La domanda che rimane è se questa evoluzione sarà in grado di scardinare davvero le dinamiche del mercato o se si limiterà a creare nuove nicchie di esclusività e consumo. Per ora, ciò che emerge è un quadro più sfumato, dove la rigidità lascia spazio a un dialogo aperto, a una pluralità di linguaggi e a un rinnovato interesse per ciò che non si può comprare.

Ma questa trasformazione è tutt’altro che semplice o scontata. Il mercato resiste, e con esso un’idea di arte legata al valore economico, al prestigio e alla rarità. I grandi nomi e le opere da milioni di euro continuano a occupare il centro della scena. Tuttavia, la pressione per innovare è evidente: nuove gallerie emergenti, forme di presentazione curate e interattive, e un’attenzione più forte verso l’esperienza sensoriale e il coinvolgimento del pubblico dimostrano che qualcosa sta cambiando.

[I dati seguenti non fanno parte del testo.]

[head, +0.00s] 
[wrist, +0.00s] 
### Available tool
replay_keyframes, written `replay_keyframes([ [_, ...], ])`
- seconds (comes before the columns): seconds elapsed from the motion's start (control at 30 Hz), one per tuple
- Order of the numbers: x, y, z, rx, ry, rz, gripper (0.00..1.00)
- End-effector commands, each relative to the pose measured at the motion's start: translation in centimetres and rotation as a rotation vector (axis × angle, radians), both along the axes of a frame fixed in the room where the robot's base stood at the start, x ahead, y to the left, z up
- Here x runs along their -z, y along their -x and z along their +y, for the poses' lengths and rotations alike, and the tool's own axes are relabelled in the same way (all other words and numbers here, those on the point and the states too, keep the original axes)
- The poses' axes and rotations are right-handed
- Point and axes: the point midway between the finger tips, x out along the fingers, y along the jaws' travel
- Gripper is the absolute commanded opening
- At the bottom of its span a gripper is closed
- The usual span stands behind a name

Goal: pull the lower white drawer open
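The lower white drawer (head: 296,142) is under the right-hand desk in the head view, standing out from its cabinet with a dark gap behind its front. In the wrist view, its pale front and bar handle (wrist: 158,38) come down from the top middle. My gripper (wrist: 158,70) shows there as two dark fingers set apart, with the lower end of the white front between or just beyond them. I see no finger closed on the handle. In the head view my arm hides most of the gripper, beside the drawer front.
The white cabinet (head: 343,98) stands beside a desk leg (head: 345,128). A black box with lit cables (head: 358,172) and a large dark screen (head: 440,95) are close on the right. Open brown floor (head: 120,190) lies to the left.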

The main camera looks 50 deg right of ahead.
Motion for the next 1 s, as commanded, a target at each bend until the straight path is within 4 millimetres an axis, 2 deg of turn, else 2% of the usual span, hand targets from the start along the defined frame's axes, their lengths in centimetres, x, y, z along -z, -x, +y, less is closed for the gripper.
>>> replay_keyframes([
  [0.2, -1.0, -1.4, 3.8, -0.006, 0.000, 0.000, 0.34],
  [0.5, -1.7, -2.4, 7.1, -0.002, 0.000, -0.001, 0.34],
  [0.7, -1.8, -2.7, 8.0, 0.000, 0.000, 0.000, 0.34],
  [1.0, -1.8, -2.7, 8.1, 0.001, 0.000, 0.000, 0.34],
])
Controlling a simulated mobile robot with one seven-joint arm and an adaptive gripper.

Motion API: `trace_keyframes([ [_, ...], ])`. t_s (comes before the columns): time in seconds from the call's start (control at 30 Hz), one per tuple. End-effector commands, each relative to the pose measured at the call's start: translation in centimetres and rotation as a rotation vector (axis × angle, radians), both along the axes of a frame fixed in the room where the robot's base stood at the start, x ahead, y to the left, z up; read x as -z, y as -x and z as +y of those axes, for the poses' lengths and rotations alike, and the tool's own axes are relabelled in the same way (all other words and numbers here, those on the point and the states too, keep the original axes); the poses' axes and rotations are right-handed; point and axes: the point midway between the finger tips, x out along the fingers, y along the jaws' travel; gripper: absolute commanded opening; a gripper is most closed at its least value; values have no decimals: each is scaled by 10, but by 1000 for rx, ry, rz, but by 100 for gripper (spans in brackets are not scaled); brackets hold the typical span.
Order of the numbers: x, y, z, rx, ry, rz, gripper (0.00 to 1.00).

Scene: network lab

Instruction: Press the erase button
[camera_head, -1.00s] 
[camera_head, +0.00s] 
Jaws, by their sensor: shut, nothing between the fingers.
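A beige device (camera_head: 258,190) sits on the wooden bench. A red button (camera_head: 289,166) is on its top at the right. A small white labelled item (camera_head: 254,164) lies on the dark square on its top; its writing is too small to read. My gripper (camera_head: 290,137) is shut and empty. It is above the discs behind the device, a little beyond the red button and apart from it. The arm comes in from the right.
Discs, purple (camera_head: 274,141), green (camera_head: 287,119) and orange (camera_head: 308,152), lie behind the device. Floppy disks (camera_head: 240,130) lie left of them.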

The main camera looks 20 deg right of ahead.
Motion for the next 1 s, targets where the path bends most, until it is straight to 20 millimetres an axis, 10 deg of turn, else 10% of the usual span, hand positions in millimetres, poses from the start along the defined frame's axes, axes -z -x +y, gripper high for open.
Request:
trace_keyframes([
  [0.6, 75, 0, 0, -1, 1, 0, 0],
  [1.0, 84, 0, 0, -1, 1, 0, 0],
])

Art Basel 2025 si pone così come un laboratorio critico dove si intrecciano contraddizioni e speranze. Da una parte, il mercato tradizionale con le sue logiche consolidatesi negli anni; dall’altra, un desiderio di rompere con i meccanismi della mera mercificazione e di restituire all’arte il suo potere di provocare, disturbare e trasformare. In questo senso, la fiera non è solo un luogo di scambio commerciale, ma un terreno di confronto sul futuro dell’arte stessa.

In definitiva, Art Basel 2025 ci mostra che il mercato non è più l’unico protagonista dell’arte contemporanea e che, forse, siamo all’alba di una nuova stagione in cui i valori dell’esperienza, dell’innovazione e della comunità tornano a contare davvero.